Quote verbatim everything from the line containing "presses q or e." down to the line containing "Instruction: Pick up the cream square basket", with both of those lines included and no others.

• [DATA RECORDS]
···

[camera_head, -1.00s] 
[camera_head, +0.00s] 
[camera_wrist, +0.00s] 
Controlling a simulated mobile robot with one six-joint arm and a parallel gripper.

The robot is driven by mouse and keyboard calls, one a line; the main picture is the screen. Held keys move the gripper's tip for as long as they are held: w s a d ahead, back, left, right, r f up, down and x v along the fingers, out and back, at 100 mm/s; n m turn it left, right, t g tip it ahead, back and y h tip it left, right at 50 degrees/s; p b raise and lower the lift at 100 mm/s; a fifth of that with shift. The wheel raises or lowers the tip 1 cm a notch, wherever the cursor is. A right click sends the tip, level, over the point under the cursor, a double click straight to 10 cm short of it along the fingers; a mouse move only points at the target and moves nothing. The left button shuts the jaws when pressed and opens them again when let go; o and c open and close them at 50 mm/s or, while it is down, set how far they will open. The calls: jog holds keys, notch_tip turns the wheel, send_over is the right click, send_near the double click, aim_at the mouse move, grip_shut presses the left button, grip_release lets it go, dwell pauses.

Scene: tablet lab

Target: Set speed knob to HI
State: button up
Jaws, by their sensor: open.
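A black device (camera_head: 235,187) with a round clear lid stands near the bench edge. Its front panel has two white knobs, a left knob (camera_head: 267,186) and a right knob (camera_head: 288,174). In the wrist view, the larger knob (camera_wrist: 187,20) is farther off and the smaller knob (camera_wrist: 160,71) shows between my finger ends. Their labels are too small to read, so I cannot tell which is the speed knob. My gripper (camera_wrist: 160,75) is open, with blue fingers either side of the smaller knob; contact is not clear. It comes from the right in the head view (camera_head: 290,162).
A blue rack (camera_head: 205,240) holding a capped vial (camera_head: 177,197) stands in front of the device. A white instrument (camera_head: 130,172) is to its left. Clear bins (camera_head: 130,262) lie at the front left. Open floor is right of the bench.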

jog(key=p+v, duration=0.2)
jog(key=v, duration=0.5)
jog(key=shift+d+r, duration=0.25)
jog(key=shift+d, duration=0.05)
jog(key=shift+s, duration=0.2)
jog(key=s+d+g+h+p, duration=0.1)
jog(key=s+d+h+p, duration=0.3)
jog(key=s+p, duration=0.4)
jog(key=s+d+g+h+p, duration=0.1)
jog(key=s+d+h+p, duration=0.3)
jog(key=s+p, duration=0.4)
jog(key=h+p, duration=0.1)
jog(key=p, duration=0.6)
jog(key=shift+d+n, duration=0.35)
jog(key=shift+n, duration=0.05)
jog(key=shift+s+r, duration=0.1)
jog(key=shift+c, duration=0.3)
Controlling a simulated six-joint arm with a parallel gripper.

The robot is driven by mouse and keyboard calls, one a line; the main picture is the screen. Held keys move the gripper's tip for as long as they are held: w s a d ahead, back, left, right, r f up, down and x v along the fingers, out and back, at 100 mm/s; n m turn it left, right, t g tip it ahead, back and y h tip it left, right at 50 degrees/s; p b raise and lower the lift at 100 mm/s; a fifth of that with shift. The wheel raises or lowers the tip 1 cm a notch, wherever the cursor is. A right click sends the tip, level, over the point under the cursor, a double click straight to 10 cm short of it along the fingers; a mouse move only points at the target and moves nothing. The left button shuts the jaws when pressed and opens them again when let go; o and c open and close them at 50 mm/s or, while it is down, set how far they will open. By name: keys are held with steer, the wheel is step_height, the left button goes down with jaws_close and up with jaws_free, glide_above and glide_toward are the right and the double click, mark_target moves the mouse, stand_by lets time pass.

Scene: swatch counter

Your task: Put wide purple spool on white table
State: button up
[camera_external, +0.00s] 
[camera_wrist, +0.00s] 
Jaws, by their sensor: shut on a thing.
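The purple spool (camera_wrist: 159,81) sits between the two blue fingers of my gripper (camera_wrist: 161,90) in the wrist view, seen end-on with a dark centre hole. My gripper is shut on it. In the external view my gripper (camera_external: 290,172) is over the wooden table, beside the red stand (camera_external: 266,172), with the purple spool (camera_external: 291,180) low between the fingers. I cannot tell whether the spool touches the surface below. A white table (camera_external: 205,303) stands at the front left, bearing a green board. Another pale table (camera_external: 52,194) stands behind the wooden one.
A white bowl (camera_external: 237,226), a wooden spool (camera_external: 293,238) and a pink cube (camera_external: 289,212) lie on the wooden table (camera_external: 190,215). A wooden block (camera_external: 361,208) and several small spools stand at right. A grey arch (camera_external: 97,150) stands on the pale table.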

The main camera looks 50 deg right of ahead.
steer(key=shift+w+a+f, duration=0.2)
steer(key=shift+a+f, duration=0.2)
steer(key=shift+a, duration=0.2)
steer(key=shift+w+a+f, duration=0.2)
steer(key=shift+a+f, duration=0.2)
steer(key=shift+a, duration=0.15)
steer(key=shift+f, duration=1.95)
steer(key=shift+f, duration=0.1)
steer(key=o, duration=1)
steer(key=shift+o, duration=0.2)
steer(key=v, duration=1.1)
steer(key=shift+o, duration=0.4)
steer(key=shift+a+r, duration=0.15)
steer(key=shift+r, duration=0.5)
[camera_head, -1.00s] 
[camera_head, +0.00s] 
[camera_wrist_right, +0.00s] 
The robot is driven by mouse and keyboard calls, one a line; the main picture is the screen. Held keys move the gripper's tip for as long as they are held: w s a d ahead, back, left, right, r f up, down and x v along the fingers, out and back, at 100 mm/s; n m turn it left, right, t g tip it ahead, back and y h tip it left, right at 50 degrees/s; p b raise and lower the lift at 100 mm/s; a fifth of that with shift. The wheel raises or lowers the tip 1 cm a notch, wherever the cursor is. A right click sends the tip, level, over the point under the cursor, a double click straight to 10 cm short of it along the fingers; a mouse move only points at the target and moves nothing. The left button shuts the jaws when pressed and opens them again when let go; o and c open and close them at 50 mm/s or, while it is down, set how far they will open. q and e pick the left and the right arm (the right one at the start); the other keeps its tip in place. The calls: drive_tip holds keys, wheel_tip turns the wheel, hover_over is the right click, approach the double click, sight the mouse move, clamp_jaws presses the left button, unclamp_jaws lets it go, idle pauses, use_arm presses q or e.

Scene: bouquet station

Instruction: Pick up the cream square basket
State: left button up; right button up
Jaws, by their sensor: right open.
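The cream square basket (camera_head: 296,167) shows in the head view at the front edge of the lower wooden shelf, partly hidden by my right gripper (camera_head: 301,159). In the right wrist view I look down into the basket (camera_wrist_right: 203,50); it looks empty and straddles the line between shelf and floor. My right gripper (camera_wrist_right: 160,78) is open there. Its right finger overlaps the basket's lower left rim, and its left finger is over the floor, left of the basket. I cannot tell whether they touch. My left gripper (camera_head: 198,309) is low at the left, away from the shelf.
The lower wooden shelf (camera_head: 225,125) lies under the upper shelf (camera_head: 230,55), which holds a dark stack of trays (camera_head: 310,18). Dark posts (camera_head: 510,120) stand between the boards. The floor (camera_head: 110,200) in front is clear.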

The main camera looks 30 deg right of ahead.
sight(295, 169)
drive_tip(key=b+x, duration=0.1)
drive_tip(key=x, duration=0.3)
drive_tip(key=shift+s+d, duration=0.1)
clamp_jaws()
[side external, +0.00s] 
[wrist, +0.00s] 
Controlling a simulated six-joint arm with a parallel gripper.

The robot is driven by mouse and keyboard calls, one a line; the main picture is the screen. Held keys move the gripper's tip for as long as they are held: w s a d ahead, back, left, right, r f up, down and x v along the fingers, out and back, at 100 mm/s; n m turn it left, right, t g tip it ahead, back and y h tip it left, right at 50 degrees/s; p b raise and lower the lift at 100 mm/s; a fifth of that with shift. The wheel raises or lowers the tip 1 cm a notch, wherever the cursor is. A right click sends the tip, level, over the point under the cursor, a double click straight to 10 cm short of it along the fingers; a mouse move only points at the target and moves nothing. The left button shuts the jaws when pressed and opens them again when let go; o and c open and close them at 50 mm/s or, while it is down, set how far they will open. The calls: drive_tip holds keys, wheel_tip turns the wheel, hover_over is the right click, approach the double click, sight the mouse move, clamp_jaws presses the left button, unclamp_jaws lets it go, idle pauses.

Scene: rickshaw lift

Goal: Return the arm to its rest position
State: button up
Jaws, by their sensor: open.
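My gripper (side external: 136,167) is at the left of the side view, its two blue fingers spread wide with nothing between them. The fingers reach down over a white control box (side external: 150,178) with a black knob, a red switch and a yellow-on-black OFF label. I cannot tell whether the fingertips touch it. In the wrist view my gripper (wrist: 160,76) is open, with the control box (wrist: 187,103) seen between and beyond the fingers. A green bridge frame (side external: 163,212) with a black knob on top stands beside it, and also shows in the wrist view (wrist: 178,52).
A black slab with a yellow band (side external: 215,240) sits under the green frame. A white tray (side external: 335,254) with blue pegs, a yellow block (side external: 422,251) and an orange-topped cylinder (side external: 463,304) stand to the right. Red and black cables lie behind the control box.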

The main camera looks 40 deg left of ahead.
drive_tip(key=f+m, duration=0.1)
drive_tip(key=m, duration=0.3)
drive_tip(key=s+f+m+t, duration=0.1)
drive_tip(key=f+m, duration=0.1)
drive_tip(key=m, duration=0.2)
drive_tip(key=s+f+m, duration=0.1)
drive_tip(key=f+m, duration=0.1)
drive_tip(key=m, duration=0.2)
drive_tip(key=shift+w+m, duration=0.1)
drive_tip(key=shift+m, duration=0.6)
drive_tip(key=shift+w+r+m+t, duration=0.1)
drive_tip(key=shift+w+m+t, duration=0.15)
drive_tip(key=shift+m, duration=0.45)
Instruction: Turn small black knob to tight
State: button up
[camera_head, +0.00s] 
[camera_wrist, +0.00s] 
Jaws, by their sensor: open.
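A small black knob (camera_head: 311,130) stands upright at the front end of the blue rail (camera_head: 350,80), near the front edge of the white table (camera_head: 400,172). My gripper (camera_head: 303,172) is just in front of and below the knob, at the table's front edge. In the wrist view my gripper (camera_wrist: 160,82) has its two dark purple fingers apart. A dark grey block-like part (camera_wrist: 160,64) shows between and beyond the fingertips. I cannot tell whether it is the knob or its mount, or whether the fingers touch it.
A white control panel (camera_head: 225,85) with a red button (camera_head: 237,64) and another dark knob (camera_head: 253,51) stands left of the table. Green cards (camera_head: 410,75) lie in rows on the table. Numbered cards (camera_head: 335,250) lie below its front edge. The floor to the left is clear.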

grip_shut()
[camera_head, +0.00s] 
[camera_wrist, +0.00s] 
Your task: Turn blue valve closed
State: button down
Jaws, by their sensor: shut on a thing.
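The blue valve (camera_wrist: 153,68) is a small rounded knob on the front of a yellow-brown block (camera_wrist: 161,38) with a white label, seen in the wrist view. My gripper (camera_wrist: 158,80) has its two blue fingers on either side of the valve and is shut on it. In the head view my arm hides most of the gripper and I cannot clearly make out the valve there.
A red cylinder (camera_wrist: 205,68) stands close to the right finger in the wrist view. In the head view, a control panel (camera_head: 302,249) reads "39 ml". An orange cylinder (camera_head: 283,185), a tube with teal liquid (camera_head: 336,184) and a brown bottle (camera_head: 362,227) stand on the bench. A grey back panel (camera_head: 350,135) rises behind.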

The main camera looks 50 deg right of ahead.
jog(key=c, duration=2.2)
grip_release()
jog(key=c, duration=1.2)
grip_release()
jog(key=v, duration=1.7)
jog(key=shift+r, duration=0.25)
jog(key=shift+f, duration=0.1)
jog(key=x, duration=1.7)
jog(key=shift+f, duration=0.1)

···

• [RESULT BELOW]
The robot is driven by mouse and keyboard calls, one a line; the main picture is the screen. Held keys move the gripper's tip for as long as they are held: w s a d ahead, back, left, right, r f up, down and x v along the fingers, out and back, at 100 mm/s; n m turn it left, right, t g tip it ahead, back and y h tip it left, right at 50 degrees/s; p b raise and lower the lift at 100 mm/s; a fifth of that with shift. The wheel raises or lowers the tip 1 cm a notch, wherever the cursor is. A right click sends the tip, level, over the point under the cursor, a double click straight to 10 cm short of it along the fingers; a mouse move only points at the target and moves nothing. The left button shuts the jaws when pressed and opens them again when let go; o and c open and close them at 50 mm/s or, while it is down, set how far they will open. q and e pick the left and the right arm (the right one at the start); the other keeps its tip in place. The calls: drive_tip holds keys, wheel_tip turns the wheel, hover_over is the right click, approach the double click, sight the mouse move, clamp_jaws presses the left button, unclamp_jaws lets it go, idle pauses, use_arm presses q or e.

Scene: bouquet station

Instruction: Pick up the cream square basket

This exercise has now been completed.